5. Дальше, изваянные в уме понятия умопостигаемых вещей и запечатленные там инстинкты вместе с надстроенными над ними способностями - все, что постоянно возбуждает нас изнутри и показывает нам меру, число, вес вещей, - воспринимается неким внутренним оком, рассматривающим эти меры, числа и веса и собирающим их в некие общие образы, или идеи. Око ума, внутренне рассматривающее таким способом все упомопостигаемое и занимающееся взаимным различением последнего, мы называем разумом. Отчетливейший образ божественного ока в нас, он отраженным зрением разглядывает находящиеся вовне ума вещи так, как если бы они были уже расположены внутри ума: ум есть поистине зеркало вещей, вбирающее изображения всего существующего в мире; эта сила, взаимно сопоставляющая разумные основания внешних вещей и соответственно называемая разумом, созерцает не непосредственно вещи (единичные и индивидуальные, существующие вовне и воспринимаемые чувством), а отвлеченные идеи вещей в уме, подражая тут Богу, который содержит в себе все основания вещей и, видя себя, видит все.

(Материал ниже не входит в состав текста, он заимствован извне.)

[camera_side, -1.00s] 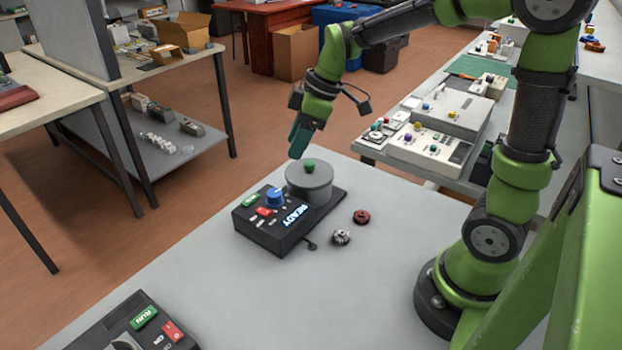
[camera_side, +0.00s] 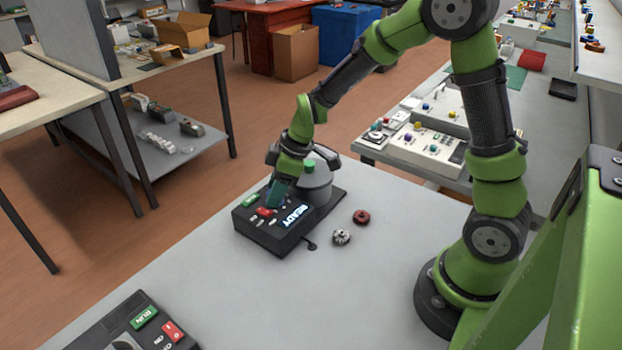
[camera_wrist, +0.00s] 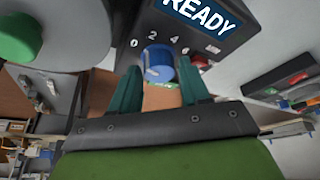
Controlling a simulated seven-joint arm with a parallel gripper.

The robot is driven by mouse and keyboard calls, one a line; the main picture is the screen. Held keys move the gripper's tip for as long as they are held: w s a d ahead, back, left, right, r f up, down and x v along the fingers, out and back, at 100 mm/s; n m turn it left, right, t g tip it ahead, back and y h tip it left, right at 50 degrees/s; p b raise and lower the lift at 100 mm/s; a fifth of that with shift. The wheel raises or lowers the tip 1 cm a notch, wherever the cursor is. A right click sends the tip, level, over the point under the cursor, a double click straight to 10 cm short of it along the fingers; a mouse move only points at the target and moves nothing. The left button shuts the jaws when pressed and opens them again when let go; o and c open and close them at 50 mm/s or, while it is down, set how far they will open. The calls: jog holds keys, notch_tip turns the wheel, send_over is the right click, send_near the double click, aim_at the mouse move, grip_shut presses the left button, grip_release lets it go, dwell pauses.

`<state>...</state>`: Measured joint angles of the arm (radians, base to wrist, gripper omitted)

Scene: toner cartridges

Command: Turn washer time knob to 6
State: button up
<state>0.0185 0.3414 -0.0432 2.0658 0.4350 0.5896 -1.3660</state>
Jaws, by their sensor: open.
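The washer (camera_side: 290,232) is a black box on the table with a lit READY display (camera_side: 297,214) and a grey drum (camera_side: 318,188) with a green knob on its lid. Its blue time knob (camera_wrist: 159,58) shows in the wrist view beside the marks 0, 2, 4 and 6. A pale mark lies on the knob's left side, the side nearer 0. My gripper (camera_wrist: 158,72) is open, its two teal fingers on either side of the knob. Whether they touch it I cannot tell. In the side view my gripper (camera_side: 276,196) hides the knob.
A red part (camera_side: 361,217) and a silver part (camera_side: 341,237) lie right of the washer. A second control box (camera_side: 130,325) with RUN and ON/OFF labels is at the front left. The table between is clear. A side bench (camera_side: 400,150) holds more devices.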

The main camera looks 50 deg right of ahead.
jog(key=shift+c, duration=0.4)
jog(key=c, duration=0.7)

6. Наконец, запечатленное в свидетельствах слово божие затрагивает в нас какую-то третью способность души, благодаря которой вещи достигают нас как бы путем преломленного зрения. Огромное множество вещей существует вне сферы наших чувств и нашего разумения (скажем, ни я, ни ты, ни кто бы то ни было в Европе не может ни чувствами уловить, ни вычислить разумением, что сегодня происходит в государстве Чили, мир там или война, жив ли, болен или уже умер там государь и т. д.), и, чтобы мы не исключали эти вещи из круга своих понятий и не лишали себя познания их со слов других людей, Творец наделил душу особой способностью, дающей нам познать гораздо больше, чем могут представить чувство и разум10. Способность эта есть готовность принимать, и даже с охотой, рассказанное нам другими (коль скоро есть достаточное подтверждение их свидетельствам); мы называем ее доверием, или верой. Такое рассказывание, или откровение, или свидетельствование есть своего рода прозрачная среда, позволяющая видеть расположенную за пределами видения вещь и создающая таким образом преломленное зрение.

10 (Вера, сверхчувственная и сверхразумная способность, понимается здесь очень широко, не только как религиозная вера, но и как повседневное доверие и как всякое откладывание непосредственной проверки предлагаемых нам утверждений.)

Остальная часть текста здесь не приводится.